I had a significant amount of trouble getting ceph to work with consumer-grade SSDs. This is because ceph does a cache writeback call for each transaction – much like NFS. On my ZFS array, I could disable this, but not so for ceph. The result is very slow performance. It wasn’t until I got some Intel DC S3700 drives that ceph became reliable and fast. More details here.

Initial install

I used the Proxmox GUI to install ceph on each node by going to <host> / Ceph. Then I used the GUI to create a monitor, manager, and OSD on each host.

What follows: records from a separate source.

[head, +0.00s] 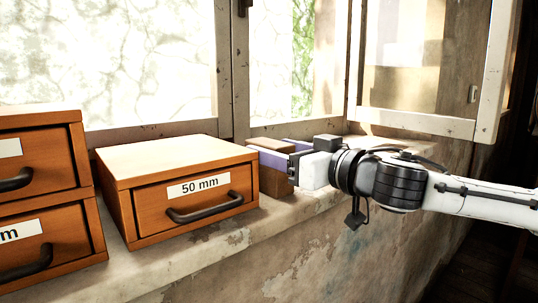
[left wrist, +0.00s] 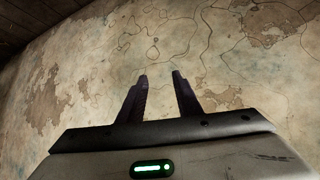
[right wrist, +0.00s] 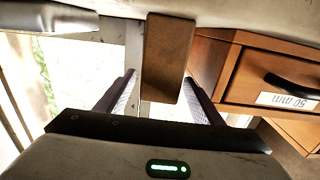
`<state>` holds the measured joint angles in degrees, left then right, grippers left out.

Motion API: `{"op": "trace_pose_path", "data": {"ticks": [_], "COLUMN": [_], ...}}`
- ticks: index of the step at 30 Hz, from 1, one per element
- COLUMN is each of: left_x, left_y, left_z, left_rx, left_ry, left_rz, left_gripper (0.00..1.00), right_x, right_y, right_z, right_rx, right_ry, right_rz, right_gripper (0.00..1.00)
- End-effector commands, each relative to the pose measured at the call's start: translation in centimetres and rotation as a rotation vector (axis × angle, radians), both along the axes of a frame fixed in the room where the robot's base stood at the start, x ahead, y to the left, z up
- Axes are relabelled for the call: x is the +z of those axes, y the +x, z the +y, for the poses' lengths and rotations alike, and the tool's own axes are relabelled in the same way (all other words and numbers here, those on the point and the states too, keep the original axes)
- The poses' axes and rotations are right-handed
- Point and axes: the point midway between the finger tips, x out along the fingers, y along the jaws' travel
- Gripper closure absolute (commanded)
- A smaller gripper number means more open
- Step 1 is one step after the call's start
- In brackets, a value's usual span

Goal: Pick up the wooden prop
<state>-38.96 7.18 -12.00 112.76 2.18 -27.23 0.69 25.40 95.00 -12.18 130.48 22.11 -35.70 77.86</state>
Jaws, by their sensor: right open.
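The wooden prop is a brown block (head: 276,182) on the window sill, just right of the 50 mm drawer box in the head view. In the right wrist view the prop (right wrist: 168,55) lies between the fingertips. My right gripper (head: 272,152) reaches in from the right, its dark purple fingers open on either side of the prop; the right wrist view shows a gap on the left side, and the right finger looks very close to it. The prop's far part is partly hidden by the fingers. My left gripper (left wrist: 160,77) is open and empty, facing a stained, cracked wall.
The 50 mm drawer box (head: 180,190) stands close beside the prop on the sill (head: 200,245). Stacked drawer boxes (head: 45,195) stand at the left. The window frame (head: 241,70) rises behind, and an open casement (head: 425,120) stands behind my right arm.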

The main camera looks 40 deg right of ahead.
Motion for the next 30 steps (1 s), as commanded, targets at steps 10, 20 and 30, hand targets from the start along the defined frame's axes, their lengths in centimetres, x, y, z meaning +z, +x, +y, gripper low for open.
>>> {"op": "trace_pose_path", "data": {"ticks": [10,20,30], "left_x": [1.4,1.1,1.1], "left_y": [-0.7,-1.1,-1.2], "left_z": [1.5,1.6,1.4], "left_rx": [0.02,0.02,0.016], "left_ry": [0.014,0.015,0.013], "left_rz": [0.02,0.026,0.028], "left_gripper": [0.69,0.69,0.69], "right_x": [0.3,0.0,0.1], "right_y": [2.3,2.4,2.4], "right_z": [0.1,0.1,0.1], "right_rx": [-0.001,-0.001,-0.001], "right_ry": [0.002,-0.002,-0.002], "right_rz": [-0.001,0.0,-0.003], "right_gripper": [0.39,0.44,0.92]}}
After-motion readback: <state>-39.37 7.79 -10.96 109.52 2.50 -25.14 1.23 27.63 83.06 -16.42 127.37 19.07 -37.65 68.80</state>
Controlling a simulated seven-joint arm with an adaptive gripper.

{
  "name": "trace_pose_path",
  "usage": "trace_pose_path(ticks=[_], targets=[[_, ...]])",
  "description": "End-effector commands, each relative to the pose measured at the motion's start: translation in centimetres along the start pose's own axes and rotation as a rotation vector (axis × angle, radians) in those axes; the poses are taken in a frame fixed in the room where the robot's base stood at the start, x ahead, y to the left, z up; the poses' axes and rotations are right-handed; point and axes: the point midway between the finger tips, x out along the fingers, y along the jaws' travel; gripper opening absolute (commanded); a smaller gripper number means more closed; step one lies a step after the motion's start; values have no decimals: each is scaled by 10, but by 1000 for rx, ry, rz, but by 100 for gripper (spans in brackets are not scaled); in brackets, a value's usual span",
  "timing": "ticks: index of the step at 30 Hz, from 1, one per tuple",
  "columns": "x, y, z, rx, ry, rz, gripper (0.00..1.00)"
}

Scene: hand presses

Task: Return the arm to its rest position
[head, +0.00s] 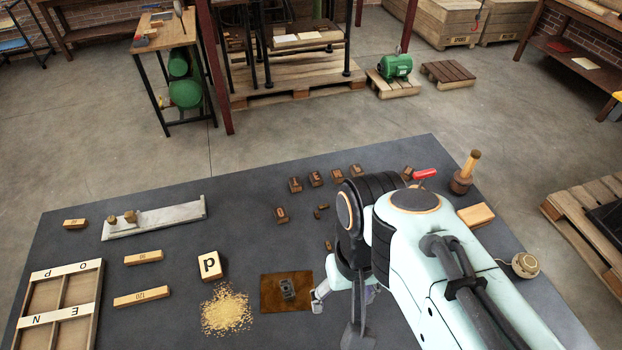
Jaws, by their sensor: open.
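My arm reaches in from the lower right over the dark table (235,210). My gripper (319,297) is at the lower middle, partly hidden by my own wrist. It is open, and nothing shows between the parts of it that I can see. It is just right of a brown square sheet (269,302) with a small dark grey block (287,289) on it. I cannot tell its height above the table.
A divided tray (60,305), numbered wooden bars (141,297) and a pale slab (155,221) lie further left. Small letter blocks (316,179) and a red-handled tool (424,174) lie behind my arm.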

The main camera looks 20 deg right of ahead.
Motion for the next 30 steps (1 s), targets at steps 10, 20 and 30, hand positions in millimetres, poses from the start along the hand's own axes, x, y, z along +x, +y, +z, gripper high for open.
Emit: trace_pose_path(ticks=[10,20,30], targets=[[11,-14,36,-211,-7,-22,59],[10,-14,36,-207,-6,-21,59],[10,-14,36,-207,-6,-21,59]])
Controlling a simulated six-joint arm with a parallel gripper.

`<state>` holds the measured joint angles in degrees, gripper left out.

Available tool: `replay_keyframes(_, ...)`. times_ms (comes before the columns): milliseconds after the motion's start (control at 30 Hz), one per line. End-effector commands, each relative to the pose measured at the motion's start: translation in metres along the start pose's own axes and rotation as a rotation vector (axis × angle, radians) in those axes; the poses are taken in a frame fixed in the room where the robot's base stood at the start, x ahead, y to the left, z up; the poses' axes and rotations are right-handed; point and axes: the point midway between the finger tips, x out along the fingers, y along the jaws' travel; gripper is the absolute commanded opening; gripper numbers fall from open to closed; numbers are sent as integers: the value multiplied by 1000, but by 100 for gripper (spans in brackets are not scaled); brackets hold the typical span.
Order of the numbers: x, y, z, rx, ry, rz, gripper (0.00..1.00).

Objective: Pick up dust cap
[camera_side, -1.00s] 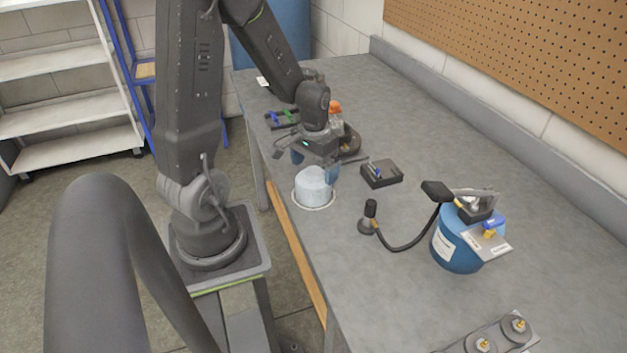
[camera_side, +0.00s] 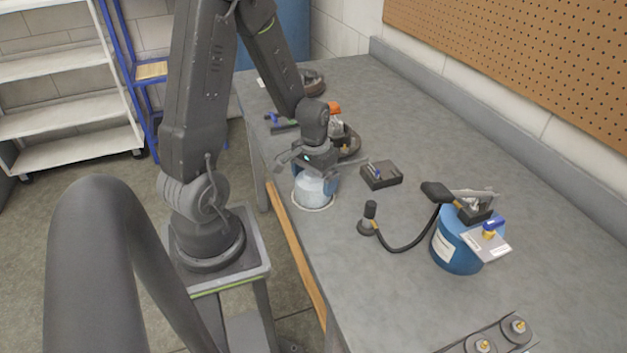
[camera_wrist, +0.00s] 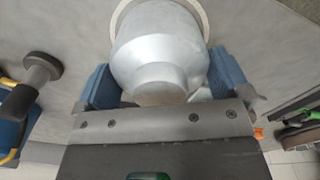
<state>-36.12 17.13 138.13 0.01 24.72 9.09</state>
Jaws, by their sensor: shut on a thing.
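The dust cap (camera_side: 312,188) is a pale grey, rounded, stepped cap on the bench, inside a light ring mark (camera_side: 318,208). In the wrist view the dust cap (camera_wrist: 160,55) fills the upper middle, with its narrow end toward my gripper. My gripper (camera_side: 316,178) points down over it, with one blue finger on each side. In the wrist view my gripper (camera_wrist: 160,82) is shut on the cap. The lower edge of the cap still appears to be at the ring.
A small black box (camera_side: 381,174) lies right of the gripper. A blue canister (camera_side: 458,245) with a black hose (camera_side: 405,243) stands further right. A dark round item (camera_side: 350,142) and an orange-topped item (camera_side: 335,108) are behind the gripper. The bench (camera_side: 420,130) is clear toward the back wall.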

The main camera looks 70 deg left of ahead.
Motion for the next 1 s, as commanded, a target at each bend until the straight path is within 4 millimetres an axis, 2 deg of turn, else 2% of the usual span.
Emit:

Lastly, I used the GUI to create a ceph storage target in Datacenter config.

Small cluster (3 nodes)

My Proxmox cluster is small (3 nodes.) I discovered I didn’t have enough space for 3 replicas (the default ceph configuration), so I had to drop my pool size/min down to 2/1 despite warnings not to do so, since a 3-node cluster is a special case:

More discussion:

I have not had any problems with this configuration and it provides the space I need.

Ceph pool size

In my early testing, I discovered that if I removed a disk from pool, the size of the pool increased! After doing some reading in redhat documentation, I learned the basics of why this happened.

Size = number of copies of the data in the pool

Minsize = minimum number of copies before pool operation is suspended

I didn’t have enough space for 3 copies of the data. When I removed a disk, the pool it dropped down to the minsize setting (2 copies) – which I did have enough room for. The pool rebalanced to reflect this and it resulted in more space.

Configure Alerting

It turns out that alerting for problems with ceph OSDs and monitors does not come out of the box. You must configure it. Thanks to this thread and the ceph documentation for how to do so. I did this on each proxmox node.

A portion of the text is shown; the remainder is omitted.